Jinkai Qian joined Techkon USA in 2015 as an Application Engineer providing consultation, training, and technical support to clients globally. His goal is to bridge the gap between brand and print supplies for efficient communication and color fidelity. He is actively involved in the company’s research & development projects on both hardware and software. Jinkai currently holds a master’s degree in Print Media from the Rochester Institute of Technology and a bachelor’s degree in Digital Printing from the University of Shanghai for Science and Technology. 

Does Extended Color Gamut Printing Have a Metamerism Challenge?

Jinkai Qian,TECHKON USA; John Seymour, John the Math Guy, LLC

The use of Metamerism Index (MI) is quite common in the ink industry. It helps us to predict how likely the formulated spot color will still match with the reference under different illuminants and observer angles. Since it is quite certain that most of the printed products will not be viewed by the target audience using standard D50 lighting, MI helps ink manufactures to prevent potential color mismatch due to differences in viewing condition before an issue occurs.

Printing with special formulated spot inks could be quite demanding in terms of cost and labor: a custom order needs to be placed between print provider and ink manufacture, the ink must be delivered and the color verified with drawdowns, and perhaps most significantly, previous spot color inks must be cleaned from the press unit and reloaded before the job. After the job, the leftover spot color ink must be warehoused for future use. Therefore, it makes great sense to replace specially formulated spot color inks with builds of process colors. Since the gamut of the standard process colors does not include many popular spot colors, it is necessary to “extend” the color gamut by adding a few extra “process colors” on top of existing cyan, magenta, yellow, and black to cover more chroma and hue. Most, if not all, Extended Color Gamut (ECG) solutions are based on custom multichannel ICC profiles that use a look-up-table for converting CMYKOVG (or CMYKOV, CMYKOG, CMYKVG, etc.) data to CIE XYZ or CIE L*a*b* back and forth. The ICC profile works quite well if all parties in the workflow agree on a fixed illuminant and observer condition (CIE D50 illuminant and 2-degree observer angle).

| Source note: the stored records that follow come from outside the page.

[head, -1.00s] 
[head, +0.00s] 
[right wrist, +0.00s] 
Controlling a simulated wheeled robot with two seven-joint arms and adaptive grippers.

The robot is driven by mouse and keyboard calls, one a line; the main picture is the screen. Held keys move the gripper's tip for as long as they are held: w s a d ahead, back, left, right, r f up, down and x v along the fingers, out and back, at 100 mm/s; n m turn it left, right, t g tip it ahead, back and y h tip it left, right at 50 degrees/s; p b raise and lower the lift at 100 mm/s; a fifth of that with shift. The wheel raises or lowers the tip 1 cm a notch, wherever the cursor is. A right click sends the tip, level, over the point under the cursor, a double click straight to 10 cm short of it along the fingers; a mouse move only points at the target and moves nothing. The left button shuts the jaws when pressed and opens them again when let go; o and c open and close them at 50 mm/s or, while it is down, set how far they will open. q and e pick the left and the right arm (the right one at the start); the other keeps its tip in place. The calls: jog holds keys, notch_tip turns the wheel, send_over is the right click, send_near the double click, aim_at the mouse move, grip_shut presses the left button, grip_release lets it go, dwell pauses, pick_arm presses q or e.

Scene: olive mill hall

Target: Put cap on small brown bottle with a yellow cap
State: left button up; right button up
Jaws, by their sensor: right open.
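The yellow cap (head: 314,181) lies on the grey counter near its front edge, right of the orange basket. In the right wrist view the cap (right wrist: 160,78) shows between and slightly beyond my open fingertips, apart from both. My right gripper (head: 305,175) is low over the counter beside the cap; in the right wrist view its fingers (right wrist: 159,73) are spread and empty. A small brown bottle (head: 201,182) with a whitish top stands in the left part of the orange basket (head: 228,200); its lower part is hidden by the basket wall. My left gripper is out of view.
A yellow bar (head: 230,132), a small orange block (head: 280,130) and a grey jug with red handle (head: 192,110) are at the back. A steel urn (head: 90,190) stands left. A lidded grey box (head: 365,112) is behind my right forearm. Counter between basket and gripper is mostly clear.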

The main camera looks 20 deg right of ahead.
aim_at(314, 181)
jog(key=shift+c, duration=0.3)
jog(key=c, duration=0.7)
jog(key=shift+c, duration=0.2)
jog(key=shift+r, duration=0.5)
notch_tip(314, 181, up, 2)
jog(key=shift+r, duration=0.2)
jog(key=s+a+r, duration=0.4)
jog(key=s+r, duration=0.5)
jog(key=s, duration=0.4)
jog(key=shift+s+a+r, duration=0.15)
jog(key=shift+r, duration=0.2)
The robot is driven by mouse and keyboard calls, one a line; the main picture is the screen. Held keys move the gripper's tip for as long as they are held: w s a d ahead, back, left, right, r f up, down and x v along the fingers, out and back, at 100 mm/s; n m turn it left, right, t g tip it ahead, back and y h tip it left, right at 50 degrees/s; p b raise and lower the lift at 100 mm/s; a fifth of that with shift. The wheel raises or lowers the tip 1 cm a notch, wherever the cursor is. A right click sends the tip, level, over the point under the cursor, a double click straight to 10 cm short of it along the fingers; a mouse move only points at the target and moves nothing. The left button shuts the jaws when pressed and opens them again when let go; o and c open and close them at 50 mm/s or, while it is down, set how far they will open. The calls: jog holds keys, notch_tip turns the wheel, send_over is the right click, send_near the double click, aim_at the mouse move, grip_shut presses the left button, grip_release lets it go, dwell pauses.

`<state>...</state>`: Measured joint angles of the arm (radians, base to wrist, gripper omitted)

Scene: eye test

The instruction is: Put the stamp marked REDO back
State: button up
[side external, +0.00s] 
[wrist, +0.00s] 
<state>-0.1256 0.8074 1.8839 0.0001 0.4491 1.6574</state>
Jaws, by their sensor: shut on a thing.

Inkjet and digital printing have adopted ECG for a long time, where extra separations are added to standard CMYK, such as light cyan, light magenta, light black, orange, green, violet, etc., and they serve the purpose of proofing efficiently. With the proof approved bythe print buyer, it will be utilized during the press run to make sure the real production samples match with color expectation under pressroom D50 view booth.

This study will compare a set of reference colors with their ECG simulations and show if metamerism will be a potential problem when the commercial store’s lighting environment differs from pressroom. This study extends previous work on this topic by including a wider range of illuminants, and by paying close attention to the most popular spot color.